The cast possesses the energy of impassioned festival-goers, channeling their enthusiasm into some highly entertaining performances. Melissa Dunphy as Puck embodies pure mischievous glee with an engaging vitality (and her own theme music). Meanwhile, the actors’ intriguing characterization choices for the Athenians lead to some larger-than-life performances without slipping into caricature. Jessica Giannone gives the lovelorn Helena a hilariously manic intensity in her quest to manhandle Demetrius into returning her love, which makes her showdown with Hermia (Jenna Kuerzi) in III.2 that much funnier: it is not a lack of physical ability or maidenly shyness that prevents her from fighting, but a (completely reasonable) terror of Hermia’s berserk mode. But when the two are not fighting over betrayal and short jokes, Gianone and Kuerzi have a warm and natural chemistry that nicely sets their friendship apart from the torrid state of their romantic relationships.

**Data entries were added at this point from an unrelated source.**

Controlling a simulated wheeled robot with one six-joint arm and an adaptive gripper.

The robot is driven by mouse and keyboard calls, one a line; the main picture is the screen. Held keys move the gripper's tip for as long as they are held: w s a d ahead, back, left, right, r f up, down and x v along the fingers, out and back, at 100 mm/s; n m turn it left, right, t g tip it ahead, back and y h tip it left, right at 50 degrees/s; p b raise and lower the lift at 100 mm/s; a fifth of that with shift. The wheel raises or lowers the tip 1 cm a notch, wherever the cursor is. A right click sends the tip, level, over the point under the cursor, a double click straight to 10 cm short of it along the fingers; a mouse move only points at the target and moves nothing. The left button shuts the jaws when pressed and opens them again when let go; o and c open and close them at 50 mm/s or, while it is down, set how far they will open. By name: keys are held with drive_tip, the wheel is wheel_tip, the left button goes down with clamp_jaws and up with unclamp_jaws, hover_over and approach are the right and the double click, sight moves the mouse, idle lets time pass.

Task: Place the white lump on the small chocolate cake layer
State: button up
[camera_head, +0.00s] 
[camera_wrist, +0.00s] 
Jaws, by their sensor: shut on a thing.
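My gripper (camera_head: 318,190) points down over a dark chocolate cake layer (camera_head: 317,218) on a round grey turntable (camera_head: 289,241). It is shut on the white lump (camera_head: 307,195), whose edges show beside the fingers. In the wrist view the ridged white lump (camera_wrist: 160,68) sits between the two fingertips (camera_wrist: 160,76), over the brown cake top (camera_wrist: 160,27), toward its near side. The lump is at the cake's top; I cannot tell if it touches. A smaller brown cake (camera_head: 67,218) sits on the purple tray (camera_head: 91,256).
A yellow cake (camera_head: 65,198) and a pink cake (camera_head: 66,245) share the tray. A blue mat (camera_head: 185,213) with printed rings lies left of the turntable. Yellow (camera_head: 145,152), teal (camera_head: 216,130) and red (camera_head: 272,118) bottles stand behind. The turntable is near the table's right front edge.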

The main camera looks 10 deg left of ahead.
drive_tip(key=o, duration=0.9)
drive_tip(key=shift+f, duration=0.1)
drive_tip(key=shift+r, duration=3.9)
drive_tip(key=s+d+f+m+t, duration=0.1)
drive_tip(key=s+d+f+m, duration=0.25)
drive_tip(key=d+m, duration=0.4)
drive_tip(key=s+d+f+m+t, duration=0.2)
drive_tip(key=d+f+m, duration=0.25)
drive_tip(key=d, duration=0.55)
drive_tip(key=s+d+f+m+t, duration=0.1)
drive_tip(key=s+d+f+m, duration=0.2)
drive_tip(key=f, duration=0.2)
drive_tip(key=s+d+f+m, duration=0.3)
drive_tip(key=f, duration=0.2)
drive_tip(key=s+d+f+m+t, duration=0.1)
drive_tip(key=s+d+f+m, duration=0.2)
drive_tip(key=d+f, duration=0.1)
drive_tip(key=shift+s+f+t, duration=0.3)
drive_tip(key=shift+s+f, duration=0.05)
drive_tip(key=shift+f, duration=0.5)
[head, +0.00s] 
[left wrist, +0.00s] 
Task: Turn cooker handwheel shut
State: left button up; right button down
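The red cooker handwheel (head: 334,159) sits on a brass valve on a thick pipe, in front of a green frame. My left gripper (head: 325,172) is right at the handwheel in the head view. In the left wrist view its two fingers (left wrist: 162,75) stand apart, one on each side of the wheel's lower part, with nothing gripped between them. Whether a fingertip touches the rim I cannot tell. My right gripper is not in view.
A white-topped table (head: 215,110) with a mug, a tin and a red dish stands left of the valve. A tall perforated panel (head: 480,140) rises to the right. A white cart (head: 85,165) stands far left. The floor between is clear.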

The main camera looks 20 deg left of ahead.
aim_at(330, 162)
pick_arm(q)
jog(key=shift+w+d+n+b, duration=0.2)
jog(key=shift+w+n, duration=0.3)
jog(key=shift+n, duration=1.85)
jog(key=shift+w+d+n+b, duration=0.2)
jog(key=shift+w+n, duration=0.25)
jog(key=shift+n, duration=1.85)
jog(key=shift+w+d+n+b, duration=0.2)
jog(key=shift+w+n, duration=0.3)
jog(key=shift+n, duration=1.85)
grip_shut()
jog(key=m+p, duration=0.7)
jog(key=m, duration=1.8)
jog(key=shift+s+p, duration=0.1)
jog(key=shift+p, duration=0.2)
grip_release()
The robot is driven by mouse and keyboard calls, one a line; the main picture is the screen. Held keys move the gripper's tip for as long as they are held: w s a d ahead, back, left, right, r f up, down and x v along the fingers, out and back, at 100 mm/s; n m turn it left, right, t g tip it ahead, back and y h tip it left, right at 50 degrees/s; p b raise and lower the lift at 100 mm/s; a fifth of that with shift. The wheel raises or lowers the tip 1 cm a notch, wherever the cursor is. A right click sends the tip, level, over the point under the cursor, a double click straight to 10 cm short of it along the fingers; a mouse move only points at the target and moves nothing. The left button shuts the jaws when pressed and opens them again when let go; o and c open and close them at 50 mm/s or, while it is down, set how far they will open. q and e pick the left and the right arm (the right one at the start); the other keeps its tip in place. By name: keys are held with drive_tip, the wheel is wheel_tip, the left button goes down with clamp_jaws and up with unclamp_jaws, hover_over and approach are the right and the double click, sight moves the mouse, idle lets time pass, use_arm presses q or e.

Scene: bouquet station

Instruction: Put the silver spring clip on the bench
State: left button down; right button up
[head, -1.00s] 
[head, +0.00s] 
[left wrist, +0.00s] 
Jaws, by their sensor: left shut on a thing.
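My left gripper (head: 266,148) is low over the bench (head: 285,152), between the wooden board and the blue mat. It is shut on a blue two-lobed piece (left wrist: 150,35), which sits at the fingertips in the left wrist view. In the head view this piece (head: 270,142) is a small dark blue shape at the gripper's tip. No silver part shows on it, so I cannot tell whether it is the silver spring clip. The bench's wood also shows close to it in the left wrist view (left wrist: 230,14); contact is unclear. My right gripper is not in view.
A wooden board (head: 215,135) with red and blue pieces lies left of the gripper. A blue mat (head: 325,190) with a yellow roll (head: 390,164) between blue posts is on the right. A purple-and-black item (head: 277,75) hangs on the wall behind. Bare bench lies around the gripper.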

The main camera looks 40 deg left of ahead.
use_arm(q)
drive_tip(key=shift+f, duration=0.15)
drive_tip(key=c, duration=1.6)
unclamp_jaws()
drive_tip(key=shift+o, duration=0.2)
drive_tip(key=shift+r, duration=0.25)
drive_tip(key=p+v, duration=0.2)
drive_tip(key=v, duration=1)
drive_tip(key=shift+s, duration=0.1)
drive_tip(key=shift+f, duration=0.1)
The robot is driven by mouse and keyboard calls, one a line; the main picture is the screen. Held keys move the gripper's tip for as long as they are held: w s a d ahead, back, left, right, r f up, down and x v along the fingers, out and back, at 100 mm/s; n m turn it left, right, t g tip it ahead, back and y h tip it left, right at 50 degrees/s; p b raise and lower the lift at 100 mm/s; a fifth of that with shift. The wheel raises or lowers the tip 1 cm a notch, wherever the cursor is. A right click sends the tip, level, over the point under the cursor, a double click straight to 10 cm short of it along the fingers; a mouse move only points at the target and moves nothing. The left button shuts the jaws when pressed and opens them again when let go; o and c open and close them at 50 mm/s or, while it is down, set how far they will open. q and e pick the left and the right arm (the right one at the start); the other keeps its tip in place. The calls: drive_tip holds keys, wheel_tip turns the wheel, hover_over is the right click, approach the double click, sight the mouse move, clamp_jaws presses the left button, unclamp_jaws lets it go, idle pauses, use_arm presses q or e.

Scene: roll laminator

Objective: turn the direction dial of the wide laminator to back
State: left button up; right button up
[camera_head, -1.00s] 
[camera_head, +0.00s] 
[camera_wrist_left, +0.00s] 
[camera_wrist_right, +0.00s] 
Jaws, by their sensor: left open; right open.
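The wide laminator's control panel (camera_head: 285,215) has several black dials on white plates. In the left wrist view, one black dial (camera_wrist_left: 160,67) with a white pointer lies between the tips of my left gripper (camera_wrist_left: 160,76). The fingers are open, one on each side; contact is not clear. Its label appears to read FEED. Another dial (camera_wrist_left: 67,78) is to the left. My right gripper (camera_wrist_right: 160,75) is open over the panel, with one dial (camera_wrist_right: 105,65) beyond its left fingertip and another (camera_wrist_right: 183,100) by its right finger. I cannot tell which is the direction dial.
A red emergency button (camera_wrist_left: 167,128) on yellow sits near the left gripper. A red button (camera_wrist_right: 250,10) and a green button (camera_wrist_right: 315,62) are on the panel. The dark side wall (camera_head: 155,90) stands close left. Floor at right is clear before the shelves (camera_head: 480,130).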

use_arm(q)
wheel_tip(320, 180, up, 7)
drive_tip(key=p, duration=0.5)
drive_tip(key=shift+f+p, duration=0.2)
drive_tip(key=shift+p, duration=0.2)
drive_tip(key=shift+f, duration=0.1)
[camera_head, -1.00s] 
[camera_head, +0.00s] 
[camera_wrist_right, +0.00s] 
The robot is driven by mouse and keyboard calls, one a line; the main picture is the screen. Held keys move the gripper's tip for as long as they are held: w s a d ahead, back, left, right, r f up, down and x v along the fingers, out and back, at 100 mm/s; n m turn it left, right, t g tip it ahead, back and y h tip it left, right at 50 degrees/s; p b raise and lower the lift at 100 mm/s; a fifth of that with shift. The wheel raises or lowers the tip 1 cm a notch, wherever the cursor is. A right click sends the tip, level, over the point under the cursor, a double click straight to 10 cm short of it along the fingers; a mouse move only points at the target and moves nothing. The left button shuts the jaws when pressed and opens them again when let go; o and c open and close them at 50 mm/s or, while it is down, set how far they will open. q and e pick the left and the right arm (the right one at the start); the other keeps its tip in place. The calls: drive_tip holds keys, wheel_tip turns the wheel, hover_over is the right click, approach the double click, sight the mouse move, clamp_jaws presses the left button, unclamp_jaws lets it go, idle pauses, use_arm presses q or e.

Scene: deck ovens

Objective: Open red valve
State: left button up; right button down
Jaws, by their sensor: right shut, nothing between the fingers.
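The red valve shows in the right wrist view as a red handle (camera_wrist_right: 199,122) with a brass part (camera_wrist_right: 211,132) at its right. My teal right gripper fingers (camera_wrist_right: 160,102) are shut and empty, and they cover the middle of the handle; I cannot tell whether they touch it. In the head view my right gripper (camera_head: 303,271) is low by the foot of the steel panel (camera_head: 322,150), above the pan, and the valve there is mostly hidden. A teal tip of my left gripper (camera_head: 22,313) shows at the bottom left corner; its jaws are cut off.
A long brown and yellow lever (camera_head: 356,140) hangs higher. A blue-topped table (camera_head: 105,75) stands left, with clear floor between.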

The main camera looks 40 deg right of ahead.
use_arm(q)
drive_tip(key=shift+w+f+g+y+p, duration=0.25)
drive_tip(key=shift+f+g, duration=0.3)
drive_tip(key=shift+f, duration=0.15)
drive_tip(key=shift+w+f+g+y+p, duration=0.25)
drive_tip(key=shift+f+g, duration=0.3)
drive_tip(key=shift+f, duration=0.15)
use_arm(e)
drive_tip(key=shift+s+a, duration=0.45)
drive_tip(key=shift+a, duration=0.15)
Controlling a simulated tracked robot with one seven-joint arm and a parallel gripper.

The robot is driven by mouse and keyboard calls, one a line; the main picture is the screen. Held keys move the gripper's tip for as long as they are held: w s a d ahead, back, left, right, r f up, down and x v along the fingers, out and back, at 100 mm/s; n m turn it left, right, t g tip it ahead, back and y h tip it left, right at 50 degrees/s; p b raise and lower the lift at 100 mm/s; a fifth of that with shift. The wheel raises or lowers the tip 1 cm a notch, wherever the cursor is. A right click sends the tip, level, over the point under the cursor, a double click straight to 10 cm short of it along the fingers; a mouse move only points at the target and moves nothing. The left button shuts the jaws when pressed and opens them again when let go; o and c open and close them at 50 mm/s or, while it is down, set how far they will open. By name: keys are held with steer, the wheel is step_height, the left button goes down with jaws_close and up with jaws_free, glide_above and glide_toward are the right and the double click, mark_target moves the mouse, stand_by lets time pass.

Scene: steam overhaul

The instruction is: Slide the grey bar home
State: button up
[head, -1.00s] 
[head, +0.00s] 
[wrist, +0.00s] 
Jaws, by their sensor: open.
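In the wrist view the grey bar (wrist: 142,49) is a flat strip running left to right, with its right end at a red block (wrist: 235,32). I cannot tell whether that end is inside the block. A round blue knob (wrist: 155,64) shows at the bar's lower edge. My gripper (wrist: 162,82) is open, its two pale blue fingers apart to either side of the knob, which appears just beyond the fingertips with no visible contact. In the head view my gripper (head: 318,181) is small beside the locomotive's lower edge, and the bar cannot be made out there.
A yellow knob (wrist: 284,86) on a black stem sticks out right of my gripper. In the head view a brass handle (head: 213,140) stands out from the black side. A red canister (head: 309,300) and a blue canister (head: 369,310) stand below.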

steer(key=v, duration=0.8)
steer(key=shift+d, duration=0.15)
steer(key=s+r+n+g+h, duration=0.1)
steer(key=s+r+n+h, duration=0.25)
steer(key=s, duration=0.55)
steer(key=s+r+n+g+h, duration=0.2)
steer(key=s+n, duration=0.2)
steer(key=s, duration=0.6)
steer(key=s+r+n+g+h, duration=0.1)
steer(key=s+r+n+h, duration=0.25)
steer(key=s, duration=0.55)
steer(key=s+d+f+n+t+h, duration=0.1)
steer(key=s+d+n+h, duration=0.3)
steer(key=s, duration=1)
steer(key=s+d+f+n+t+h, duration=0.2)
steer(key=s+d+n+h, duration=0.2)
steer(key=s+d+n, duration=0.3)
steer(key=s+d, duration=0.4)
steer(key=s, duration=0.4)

Among the rude mechanicals, John Zak plays Bottom with an over-the-top affectation that has apparently gained the respect and awe of his peers, and he happily provides the leadership for which they look to him in the uncharted waters of community theater. The whole ensemble nails the deeply funny portrayal of enthusiastic yet hopelessly amateur auteurs. Aaron Kirkpatrick is particularly excellent as Tom Snout, beautifully capturing the awkward stiffness of a first performance and somehow pulling off several hilarious pratfalls while standing in one place pretending to be the Wall.

In addition to the physical comedy, Khan complements the cast’s high energy with exciting music and some flashy special effects, often at the same time. The production opens in darkness with a wild violin solo from Dunphy as black-clad company members re-enact a fairy revel with glowing fingertip lights, a cross between interpretive dance and Tinkerbell attending a rave. Dunphy accents Puck’s pandemonium with discordant screeches from her handheld vibraphone, and the fingertip lights also represent the fairies’ magic, resulting in some impressively well-timed exchanges between Puck, Titania (Eleni Delopoulos), and Oberon (Brian Anthony Wilson) where sleight of hand creates the illusion of magical light hurled back and forth. The effects with the aerial silks are somewhat less successful, as the cast seems rather tentative in exploiting their full acrobatic potential; however, they are not totally ignored, as when Delopoulos’ Titania sings her own lullaby as she knots them into an airborne cradle. Khan ends the production with a powerful sung version of Puck’s final soliloquy performed by Dunphy and a Bollywood-inspired dance sequence, a perfect blending of Shakespearean tradition and the production’s modern influences.

The one area where this marriage of cultures falls short is the cast: one wishes the production more closely reflected Philadelphia’s multicultural makeup by also featuring onstage representation of its South Asian population. However, for the most part the setting adds an enjoyable and thought-provoking angle to the production. Titania and Oberon’s fight over her Indian page boy is transmuted from an exotic aside to a local concern drawing attention to their similarly amoral treatment of the Athenians. The use of aerial silks, meanwhile, recalls Tim Supple’s famous multilingual British, Indian, and Sri Lankan co-production of Midsummer.

Spring festivals like Holi mark both natural and personal transformation. By connecting this to the themes of A Midsummer Night’s Dream, the Philadelphia Shakespeare Theatre presents both a celebration of Shakespeare and love — in all their many shades.